*TASK*
Both the line containing "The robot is" and the line containing "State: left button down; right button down" belong in the answer, along with every line between them; print exactly those.

** Start of SUPPLIED INFORMATION **

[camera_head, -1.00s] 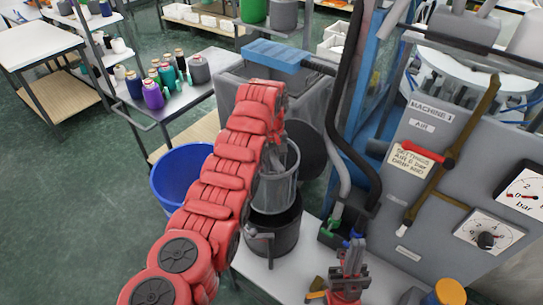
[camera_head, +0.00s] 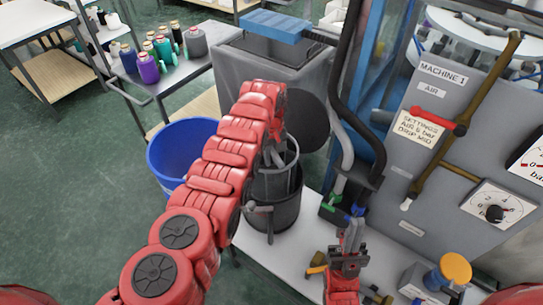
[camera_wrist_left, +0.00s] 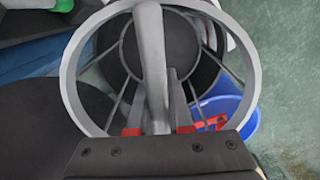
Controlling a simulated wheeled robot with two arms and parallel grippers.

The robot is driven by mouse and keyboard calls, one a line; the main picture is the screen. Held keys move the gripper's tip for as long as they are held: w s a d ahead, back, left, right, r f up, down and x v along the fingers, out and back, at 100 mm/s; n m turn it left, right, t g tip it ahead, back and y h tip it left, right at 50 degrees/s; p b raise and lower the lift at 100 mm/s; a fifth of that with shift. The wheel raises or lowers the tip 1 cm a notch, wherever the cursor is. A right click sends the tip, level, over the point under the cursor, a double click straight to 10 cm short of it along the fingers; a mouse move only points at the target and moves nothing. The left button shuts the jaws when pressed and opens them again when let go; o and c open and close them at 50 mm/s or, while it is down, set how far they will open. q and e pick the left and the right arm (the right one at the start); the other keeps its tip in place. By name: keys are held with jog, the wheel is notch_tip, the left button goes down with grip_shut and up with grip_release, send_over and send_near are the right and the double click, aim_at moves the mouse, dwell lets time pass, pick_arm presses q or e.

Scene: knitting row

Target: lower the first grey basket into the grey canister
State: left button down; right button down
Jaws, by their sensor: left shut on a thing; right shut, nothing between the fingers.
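My left gripper (camera_head: 272,152) is shut on the handle of the grey basket (camera_head: 291,154), with the arm hiding its left side. The basket hangs upright. Its lower part is inside the dark grey canister (camera_head: 286,215), and its rim stands above the canister's mouth. In the left wrist view the basket's round rim (camera_wrist_left: 68,75) surrounds the handle bar (camera_wrist_left: 150,60), which runs down between the fingers (camera_wrist_left: 152,122). My right gripper (camera_head: 352,236) is shut and empty, low over the bench, right of the canister.
A blue bucket (camera_head: 170,160) stands left of the canister. A dark round lid (camera_head: 308,122) is behind it. Hoses (camera_head: 345,155) and the grey machine panel (camera_head: 440,150) rise close on the right.

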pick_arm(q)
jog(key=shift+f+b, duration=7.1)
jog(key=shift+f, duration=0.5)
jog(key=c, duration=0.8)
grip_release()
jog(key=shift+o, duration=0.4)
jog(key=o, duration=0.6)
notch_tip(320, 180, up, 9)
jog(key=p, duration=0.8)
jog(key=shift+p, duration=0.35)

** End of SUPPLIED INFORMATION **

*RESPONSE FOR THIS EXERCISE*
The robot is driven by mouse and keyboard calls, one a line; the main picture is the screen. Held keys move the gripper's tip for as long as they are held: w s a d ahead, back, left, right, r f up, down and x v along the fingers, out and back, at 100 mm/s; n m turn it left, right, t g tip it ahead, back and y h tip it left, right at 50 degrees/s; p b raise and lower the lift at 100 mm/s; a fifth of that with shift. The wheel raises or lowers the tip 1 cm a notch, wherever the cursor is. A right click sends the tip, level, over the point under the cursor, a double click straight to 10 cm short of it along the fingers; a mouse move only points at the target and moves nothing. The left button shuts the jaws when pressed and opens them again when let go; o and c open and close them at 50 mm/s or, while it is down, set how far they will open. q and e pick the left and the right arm (the right one at the start); the other keeps its tip in place. By name: keys are held with jog, the wheel is notch_tip, the left button goes down with grip_shut and up with grip_release, send_over and send_near are the right and the double click, aim_at moves the mouse, dwell lets time pass, pick_arm presses q or e.

Scene: knitting row

Target: lower the first grey basket into the grey canister
State: left button down; right button down

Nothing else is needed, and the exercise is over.